### SOURCE DATA
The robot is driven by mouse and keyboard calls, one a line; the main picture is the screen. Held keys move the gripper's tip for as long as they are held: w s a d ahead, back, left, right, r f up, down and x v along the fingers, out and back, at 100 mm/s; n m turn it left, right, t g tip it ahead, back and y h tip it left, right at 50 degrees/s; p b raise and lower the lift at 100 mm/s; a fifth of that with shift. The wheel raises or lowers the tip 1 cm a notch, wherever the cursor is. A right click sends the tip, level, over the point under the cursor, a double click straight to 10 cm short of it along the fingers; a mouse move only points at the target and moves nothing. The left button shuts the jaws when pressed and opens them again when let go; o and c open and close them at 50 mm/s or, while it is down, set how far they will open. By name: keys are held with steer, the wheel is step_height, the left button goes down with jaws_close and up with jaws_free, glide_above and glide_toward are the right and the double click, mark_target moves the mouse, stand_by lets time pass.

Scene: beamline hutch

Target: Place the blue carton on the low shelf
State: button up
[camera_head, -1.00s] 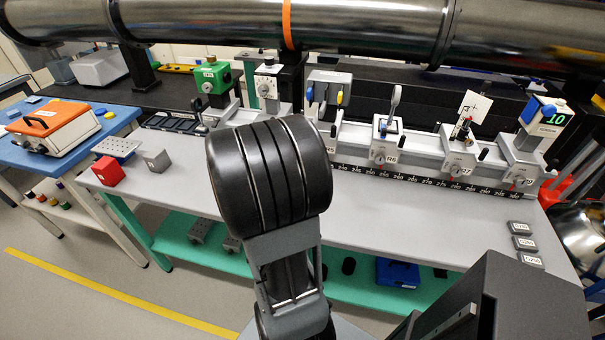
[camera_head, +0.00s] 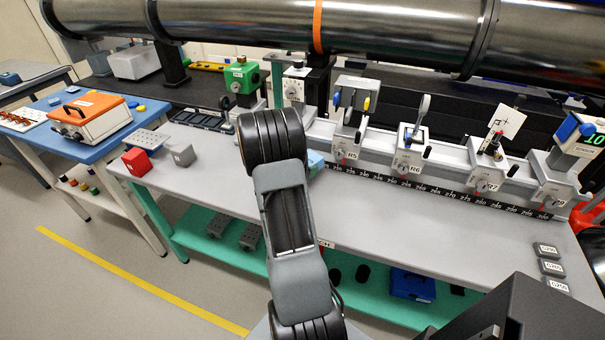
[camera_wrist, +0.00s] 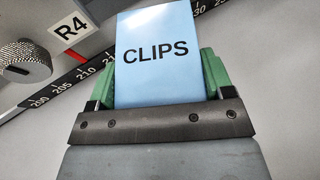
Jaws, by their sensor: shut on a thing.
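The blue carton (camera_wrist: 155,85), light blue and lettered CLIPS, is between the green fingers of my gripper (camera_wrist: 158,78) in the wrist view. The gripper is shut on it. In the head view only a small light-blue part of the carton (camera_head: 315,163) shows to the right of my arm, above the grey bench by the rail. My arm hides the gripper there. The low shelf (camera_head: 372,304) is the green board under the bench, well below the carton; my arm covers its middle.
On the low shelf are grey perforated blocks (camera_head: 220,226), dark round items and a blue bin (camera_head: 412,284). The grey bench (camera_head: 400,220) overhangs it. A rail with several mounts (camera_head: 408,160) runs along its back. Red (camera_head: 137,161) and grey (camera_head: 181,154) cubes sit at bench left.

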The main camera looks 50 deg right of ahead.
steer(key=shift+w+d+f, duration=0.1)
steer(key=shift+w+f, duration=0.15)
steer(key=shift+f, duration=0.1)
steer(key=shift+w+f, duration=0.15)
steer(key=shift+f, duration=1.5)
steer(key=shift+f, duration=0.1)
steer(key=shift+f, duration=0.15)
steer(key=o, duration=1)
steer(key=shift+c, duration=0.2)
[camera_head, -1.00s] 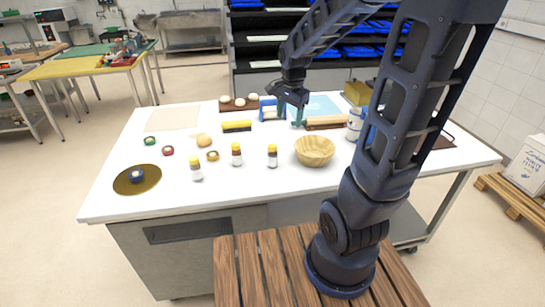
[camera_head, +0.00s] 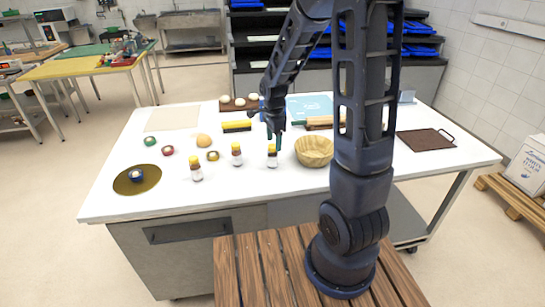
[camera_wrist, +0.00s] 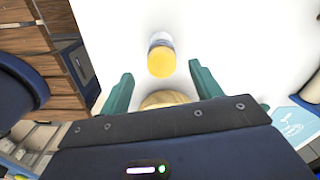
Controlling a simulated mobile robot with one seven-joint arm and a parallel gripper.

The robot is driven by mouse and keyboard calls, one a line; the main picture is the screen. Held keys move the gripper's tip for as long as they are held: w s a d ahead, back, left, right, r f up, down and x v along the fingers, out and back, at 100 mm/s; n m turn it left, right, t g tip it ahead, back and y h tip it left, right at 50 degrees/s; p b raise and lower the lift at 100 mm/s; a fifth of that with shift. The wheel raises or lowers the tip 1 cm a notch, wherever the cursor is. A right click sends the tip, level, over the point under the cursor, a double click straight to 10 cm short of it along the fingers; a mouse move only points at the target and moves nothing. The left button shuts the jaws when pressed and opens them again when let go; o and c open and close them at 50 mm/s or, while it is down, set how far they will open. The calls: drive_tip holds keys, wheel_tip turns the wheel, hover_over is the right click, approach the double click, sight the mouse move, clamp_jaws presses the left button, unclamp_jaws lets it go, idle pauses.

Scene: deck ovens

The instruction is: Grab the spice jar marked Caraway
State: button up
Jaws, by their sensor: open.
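My gripper (camera_head: 275,134) is open and empty, pointing down just above the right jar in the head view. In the wrist view my open teal fingers (camera_wrist: 160,70) lie either side of a yellow-lidded jar (camera_wrist: 161,62), seen from above. I cannot tell how far their tips are above it.
A wooden bowl (camera_head: 314,151) stands close to the right of the right jar. A dark tray (camera_head: 425,141) is at the right. The front table strip is clear.

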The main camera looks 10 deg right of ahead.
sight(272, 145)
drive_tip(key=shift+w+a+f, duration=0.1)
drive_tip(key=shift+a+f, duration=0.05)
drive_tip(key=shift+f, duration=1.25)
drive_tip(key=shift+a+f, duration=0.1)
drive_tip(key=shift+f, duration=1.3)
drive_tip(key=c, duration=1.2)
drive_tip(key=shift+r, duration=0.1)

### WRITTEN REQUEST
Make an exact copy of the data above, pictures excluded.

### THE REPLY
The robot is driven by mouse and keyboard calls, one a line; the main picture is the screen. Held keys move the gripper's tip for as long as they are held: w s a d ahead, back, left, right, r f up, down and x v along the fingers, out and back, at 100 mm/s; n m turn it left, right, t g tip it ahead, back and y h tip it left, right at 50 degrees/s; p b raise and lower the lift at 100 mm/s; a fifth of that with shift. The wheel raises or lowers the tip 1 cm a notch, wherever the cursor is. A right click sends the tip, level, over the point under the cursor, a double click straight to 10 cm short of it along the fingers; a mouse move only points at the target and moves nothing. The left button shuts the jaws when pressed and opens them again when let go; o and c open and close them at 50 mm/s or, while it is down, set how far they will open. By name: keys are held with steer, the wheel is step_height, the left button goes down with jaws_close and up with jaws_free, glide_above and glide_toward are the right and the double click, mark_target moves the mouse, stand_by lets time pass.

Scene: beamline hutch

Target: Place the blue carton on the low shelf
State: button up
[camera_head, -1.00s] 
[camera_head, +0.00s] 
[camera_wrist, +0.00s] 
Jaws, by their sensor: shut on a thing.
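The blue carton (camera_wrist: 155,85), light blue and lettered CLIPS, is between the green fingers of my gripper (camera_wrist: 158,78) in the wrist view. The gripper is shut on it. In the head view only a small light-blue part of the carton (camera_head: 315,163) shows to the right of my arm, above the grey bench by the rail. My arm hides the gripper there. The low shelf (camera_head: 372,304) is the green board under the bench, well below the carton; my arm covers its middle.
On the low shelf are grey perforated blocks (camera_head: 220,226), dark round items and a blue bin (camera_head: 412,284). The grey bench (camera_head: 400,220) overhangs it. A rail with several mounts (camera_head: 408,160) runs along its back. Red (camera_head: 137,161) and grey (camera_head: 181,154) cubes sit at bench left.

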The main camera looks 50 deg right of ahead.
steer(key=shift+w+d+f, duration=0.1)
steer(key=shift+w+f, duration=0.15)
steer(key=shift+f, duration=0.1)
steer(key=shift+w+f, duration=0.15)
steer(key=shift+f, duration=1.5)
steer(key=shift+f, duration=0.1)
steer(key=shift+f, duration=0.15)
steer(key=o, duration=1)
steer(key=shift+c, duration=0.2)
[camera_head, -1.00s] 
[camera_head, +0.00s] 
[camera_wrist, +0.00s] 
Controlling a simulated mobile robot with one seven-joint arm and a parallel gripper.

The robot is driven by mouse and keyboard calls, one a line; the main picture is the screen. Held keys move the gripper's tip for as long as they are held: w s a d ahead, back, left, right, r f up, down and x v along the fingers, out and back, at 100 mm/s; n m turn it left, right, t g tip it ahead, back and y h tip it left, right at 50 degrees/s; p b raise and lower the lift at 100 mm/s; a fifth of that with shift. The wheel raises or lowers the tip 1 cm a notch, wherever the cursor is. A right click sends the tip, level, over the point under the cursor, a double click straight to 10 cm short of it along the fingers; a mouse move only points at the target and moves nothing. The left button shuts the jaws when pressed and opens them again when let go; o and c open and close them at 50 mm/s or, while it is down, set how far they will open. The calls: drive_tip holds keys, wheel_tip turns the wheel, hover_over is the right click, approach the double click, sight the mouse move, clamp_jaws presses the left button, unclamp_jaws lets it go, idle pauses.

Scene: deck ovens

The instruction is: Grab the spice jar marked Caraway
State: button up
Jaws, by their sensor: open.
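My gripper (camera_head: 275,134) is open and empty, pointing down just above the right jar in the head view. In the wrist view my open teal fingers (camera_wrist: 160,70) lie either side of a yellow-lidded jar (camera_wrist: 161,62), seen from above. I cannot tell how far their tips are above it.
A wooden bowl (camera_head: 314,151) stands close to the right of the right jar. A dark tray (camera_head: 425,141) is at the right. The front table strip is clear.

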The main camera looks 10 deg right of ahead.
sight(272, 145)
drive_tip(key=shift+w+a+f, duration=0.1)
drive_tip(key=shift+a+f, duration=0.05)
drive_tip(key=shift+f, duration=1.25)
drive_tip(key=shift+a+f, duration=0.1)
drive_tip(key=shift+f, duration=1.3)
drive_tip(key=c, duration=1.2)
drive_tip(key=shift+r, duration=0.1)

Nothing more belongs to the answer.